Friday, November 23, 2012

Beginner's Mind

This is my first blog post, and staring at this empty page in Blogger, I'm trying to collect my thoughts on how this should post should feel, look and what it should convey.  Let's step back as to why I'm starting this blog in the first place.  After many years of doing writing that I have not necessarily enjoyed for work and the mundane aspects of life, I'm finally looking to writing as a potential creative outlet, and a way to move forward with my own journey as a person.  I'm a middle-aged guy, who has had a relatively interesting career in the I.T. field for a long time, and yeah, you might say I'm having a bit of the mid-life "stuff" going on this year which has motivated me to reach out into quite a few different areas and consider the whole notion of creativity.  I haven't felt that rush of creativity in my work in a long time and thus the research here on its importance for the human spirit, and the different ways to practice with creativity.  I guess you could say with the goal of becoming a more complete and happy person, and to be of better service to my family and this troubled world.

I've always been a pretty avid reader and the plan is to talk about some of the books I'm reading here in this blog, particularly on writing, and and try and share ideas and the good and inspirational things I'm finding in them.  The hope is that I can distill thoughts here, and maybe get some feedback from people on their experiences with writing, and hopefully suggestions, etc.  I've always had a deep appreciation for the writing of others.  I have way more books around than I have yet read, and they're not from the library surprisingly... there's the nostalgia of spending an entire afternoon in the big downtown library of my hometown, and bringing home a dozen books at a time. Funny, that is something long missed (thank you, Blogger).

So last weekend as I started researching this writing and creative outlet topic, and came across the mention of Brenda Ueland's book, If You Want to Write: A Book about Art, Independence and Spirit. I picked it up and like many of you who have read it, found delight right away in the inspirational tone.  I knew that I had found a great resource when I read her points on Vincent van Gogh:

"To show that the creative impulse of Van Gogh, a great genius, was simply loving what he saw and then wanting to share it with others, not for the purpose of showing off, but out of generosity, I will tell you a few things he said. I want to show you that what he had in him is just what you all have in yourselves and should let out…
"The world only concerns me so far as I feel a certain debt and duty towards it and out of gratitude want to leave some souvenir in the shape of drawings or pictures—not made to please a certain tendency in art, but to express sincere human feeling."  (Vincent van Gogh)
You can see how Van Gogh’s simple impulse is in all of us. But in us it is clouded over and confused with notions such as: will the work be good or bad? or would it be Art? or would it be modernistic enough and not academical? and would it sell? would it be economically sound to put the time in trying to do it?…
Yes, it has made me like working to see that writing is not a performance but a generosity…

I think there is something necessary and life-giving about creative work.. a state of excitement.
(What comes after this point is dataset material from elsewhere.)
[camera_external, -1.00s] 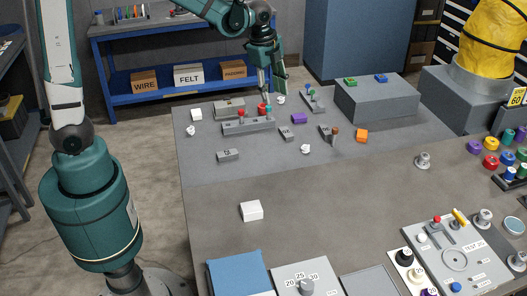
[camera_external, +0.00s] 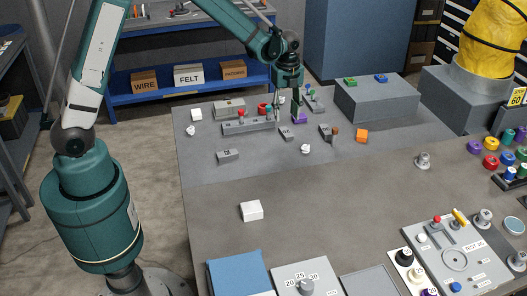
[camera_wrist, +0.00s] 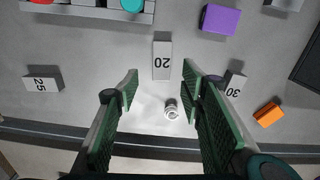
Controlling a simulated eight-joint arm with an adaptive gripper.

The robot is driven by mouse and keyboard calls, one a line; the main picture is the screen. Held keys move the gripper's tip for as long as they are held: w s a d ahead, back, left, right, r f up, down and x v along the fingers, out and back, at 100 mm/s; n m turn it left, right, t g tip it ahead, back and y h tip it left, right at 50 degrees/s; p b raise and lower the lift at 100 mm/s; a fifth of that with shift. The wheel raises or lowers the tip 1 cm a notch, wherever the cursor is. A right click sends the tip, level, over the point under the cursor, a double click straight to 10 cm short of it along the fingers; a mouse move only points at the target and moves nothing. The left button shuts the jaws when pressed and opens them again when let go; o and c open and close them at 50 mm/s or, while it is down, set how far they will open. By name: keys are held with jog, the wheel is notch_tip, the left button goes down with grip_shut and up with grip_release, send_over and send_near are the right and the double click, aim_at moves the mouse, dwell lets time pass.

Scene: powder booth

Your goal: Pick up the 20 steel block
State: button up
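The 20 steel block (camera_wrist: 162,62) is a small grey bar with a "20" label on its near end. It lies on the grey mat, just ahead of my fingertips in the wrist view. In the external view the block (camera_external: 286,134) lies just below my gripper (camera_external: 287,114). My gripper (camera_wrist: 160,79) is open, with its green-padded fingers apart and nothing between them. The fingers appear above the mat and not touching the block.
A 25 block (camera_wrist: 42,79) lies left and a 30 block (camera_wrist: 234,84) right. A purple block (camera_wrist: 220,19), an orange block (camera_wrist: 268,114) and a white lump (camera_wrist: 171,109) are nearby.

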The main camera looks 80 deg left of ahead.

And it is like a faucet: nothing comes unless you turn it on, and the more you turn it on, the more comes.

It is our nasty twentieth century materialism that makes us feel: what is the use of writing, painting, etc., unless one has an audience or gets cash for it? Socrates and the men of the Renaissance did so much because the rewards were intrinsic, i.e., the enlargement of the soul… Socrates and the Greeks decided that a man’s life should be devoted to “the tendance of the Soul” (Soul included intelligence, imagination, spirit, understanding, personality) for the soul lived eternally, in all probability…

And so now I have established reasons why you should work from now on until you die, with real love and imagination and intelligence, at your writing or whatever work it is that you care about. If you do that, out of the mountains that you write some mole hills will be published. Or you may make a fortune and win the Nobel Prize. But if nothing is ever published at all and you never make a cent, just the same it will be good that you have worked."
 Ah, Brenda, thank you for your inspiration and this gem of a book you wrote.